▶ [Stated task]
Transcribe all of the material below word for word and leave out its pictures.

▶ [Dataset content]
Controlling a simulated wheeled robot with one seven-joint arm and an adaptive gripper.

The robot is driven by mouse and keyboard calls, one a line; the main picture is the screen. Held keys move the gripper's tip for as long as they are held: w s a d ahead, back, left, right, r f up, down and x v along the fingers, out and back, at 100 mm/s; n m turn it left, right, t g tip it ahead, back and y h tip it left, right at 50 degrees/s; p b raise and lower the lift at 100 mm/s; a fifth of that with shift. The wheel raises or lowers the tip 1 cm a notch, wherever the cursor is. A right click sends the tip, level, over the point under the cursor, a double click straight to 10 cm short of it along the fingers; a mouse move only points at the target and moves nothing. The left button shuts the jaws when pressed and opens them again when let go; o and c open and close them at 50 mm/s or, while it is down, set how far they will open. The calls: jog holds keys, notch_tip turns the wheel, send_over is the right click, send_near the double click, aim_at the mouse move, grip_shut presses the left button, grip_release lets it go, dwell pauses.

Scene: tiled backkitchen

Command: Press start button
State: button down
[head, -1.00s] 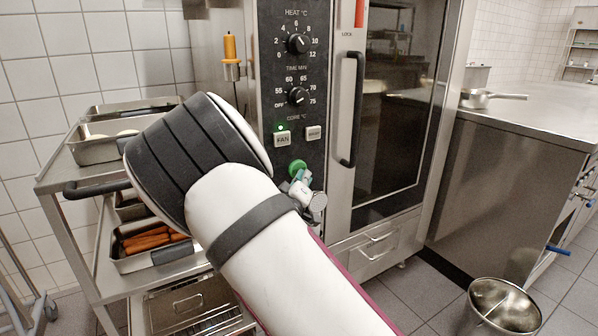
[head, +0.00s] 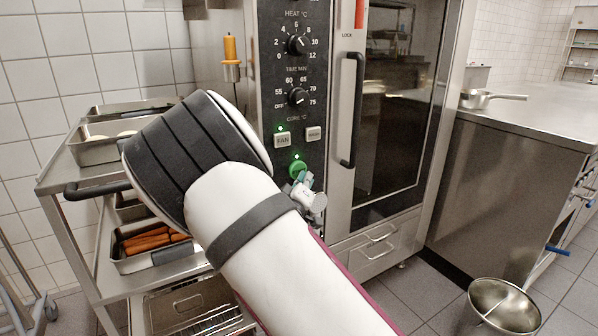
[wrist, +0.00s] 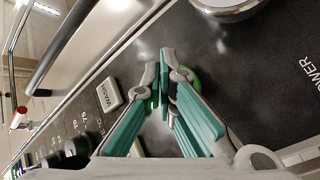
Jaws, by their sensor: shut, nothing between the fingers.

▶ [Finished task]
Controlling a simulated wheeled robot with one seven-joint arm and an adaptive gripper.

The robot is driven by mouse and keyboard calls, one a line; the main picture is the screen. Held keys move the gripper's tip for as long as they are held: w s a d ahead, back, left, right, r f up, down and x v along the fingers, out and back, at 100 mm/s; n m turn it left, right, t g tip it ahead, back and y h tip it left, right at 50 degrees/s; p b raise and lower the lift at 100 mm/s; a fifth of that with shift. The wheel raises or lowers the tip 1 cm a notch, wherever the cursor is. A right click sends the tip, level, over the point under the cursor, a double click straight to 10 cm short of it along the fingers; a mouse move only points at the target and moves nothing. The left button shuts the jaws when pressed and opens them again when let go; o and c open and close them at 50 mm/s or, while it is down, set how far they will open. The calls: jog holds keys, notch_tip turns the wheel, send_over is the right click, send_near the double click, aim_at the mouse move, grip_shut presses the left button, grip_release lets it go, dwell pauses.

Scene: tiled backkitchen

Command: Press start button
State: button down
[head, -1.00s] 
[head, +0.00s] 
[wrist, +0.00s] 
Jaws, by their sensor: shut, nothing between the fingers.

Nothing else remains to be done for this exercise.